They had a good run.
Long before Amazon, there was the Sears Catalog, and you could get anything from them. It was all made in the USA too, no Chinese junk. Our little town had a Sears Catalog Store, and you could place your order, and pick it up a few days later. Sweet.
They got feminized and let K-mart buy them out.. They didn't sell much that a man would be interested in...well, maybe tools, but everyone else does also.. And cheaper..
They did. My mom lives in an old Sears Roebuck house.
“I remember Sears and Roe, when they started, didn’t have a buck to their name!” Tributes to Redd Foxx.
****
Charmin, put Sears out of business!
They once sold their own brand of automobile, the “Sears Allstate.” It was really a rebadged version of the Henry J built by Kaiser Motors in the early 1950s.
In 1962 I bought a Craftsman 40 piece SAE mechanic’s tool kit with tool box. Don’t remember what I paid. Still have all the tools.
Had to replace a 3/4” socket that broke when I used it with an impact wrench to remove car lug nuts. Wasn’t designed to work with an impact wrench.
Sears replaced it no charge. I can still remember the salesman saying, “Go over there and pick you out another one.”
My friend lives in a Sears home, I think from 1922. Beautiful wood interior, lovely design. Surprising for a "mail order" home. I see it and think of how much crap we build nowadays.
End of an era.
I worked part time at Sears for three months in 2019.
If the store was typical of Sears I can see why it is in sharp decline. Little employee training, outdated and often broken cash registers, unreliable inventory system, trying to sell nearly useless appliance warranties, and an odd assortment of merchandise which turned off customers.
Those old catalog corset ads were quite saucy back in the day.

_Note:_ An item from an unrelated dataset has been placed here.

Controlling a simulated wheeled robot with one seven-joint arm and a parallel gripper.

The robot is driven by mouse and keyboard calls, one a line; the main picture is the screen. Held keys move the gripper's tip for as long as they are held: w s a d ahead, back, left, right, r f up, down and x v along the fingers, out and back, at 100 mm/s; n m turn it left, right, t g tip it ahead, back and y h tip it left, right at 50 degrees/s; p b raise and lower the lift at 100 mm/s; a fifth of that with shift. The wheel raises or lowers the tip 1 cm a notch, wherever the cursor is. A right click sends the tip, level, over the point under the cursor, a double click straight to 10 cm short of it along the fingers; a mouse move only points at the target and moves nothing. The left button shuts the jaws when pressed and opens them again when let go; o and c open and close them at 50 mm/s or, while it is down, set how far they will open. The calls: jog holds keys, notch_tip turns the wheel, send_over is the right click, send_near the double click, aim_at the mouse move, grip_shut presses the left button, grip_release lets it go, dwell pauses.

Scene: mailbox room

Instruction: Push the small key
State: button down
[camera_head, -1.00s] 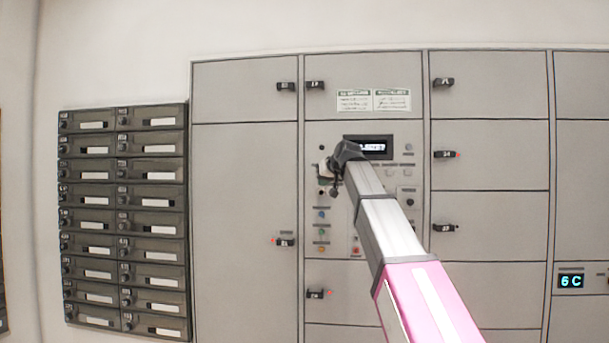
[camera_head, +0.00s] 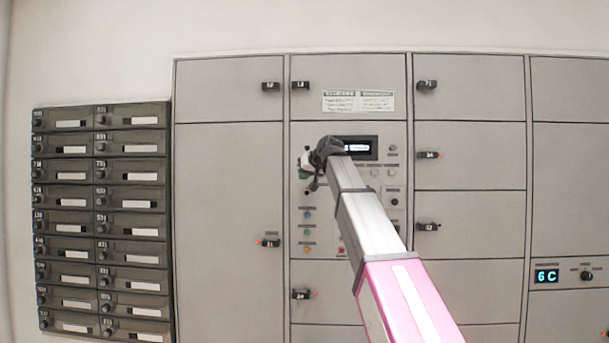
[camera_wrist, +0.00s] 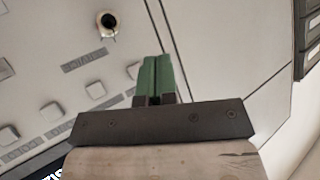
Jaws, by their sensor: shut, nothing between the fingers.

I didn’t appreciate Sears taking weeks to process catalog orders, at least as I remember it. I realize that it wasn’t the internet age, but still, no need to take that long, in most cases. They were just lazy and wanted to get their orders bunched up to save a few bucks in shipping.
Their stubborn refusal to accept Visa/MC/Amex was the beginning of their demise long before Amazon came around.
Back in the day when we used to go to the mall to shop I would hang out in the Craftsman section in Sears while my wife and daughters shopped. Haven’t been to a mall in years now other than to the department stores. The malls in my area are thug draws, so not worth the risk. The only Sears left in my area is a small store where you can order appliances and get them serviced, about 25 miles from home.
My son’s law firm is handling the Sears bankrupcy.
I used to live a block from a Sears regional distribution center back in the late 80’s. There were probably 100 loading bays and the in-going/outgoing traffic was heavy.
10 years later the place shut down and was sold to developers who tore down half of it to build a mega shopping center and saved the other half for manufacturing and warehouse space.
My wife got me a huge rolling toolbox before they closed.
Sad to see. My grandfather bought my
first .22 rifle at a Sears store when I
was 12. Back then, you could purchase
just about anything in one location.
Wal-Mart wiped them out
Sears/Roebuck was an American institution.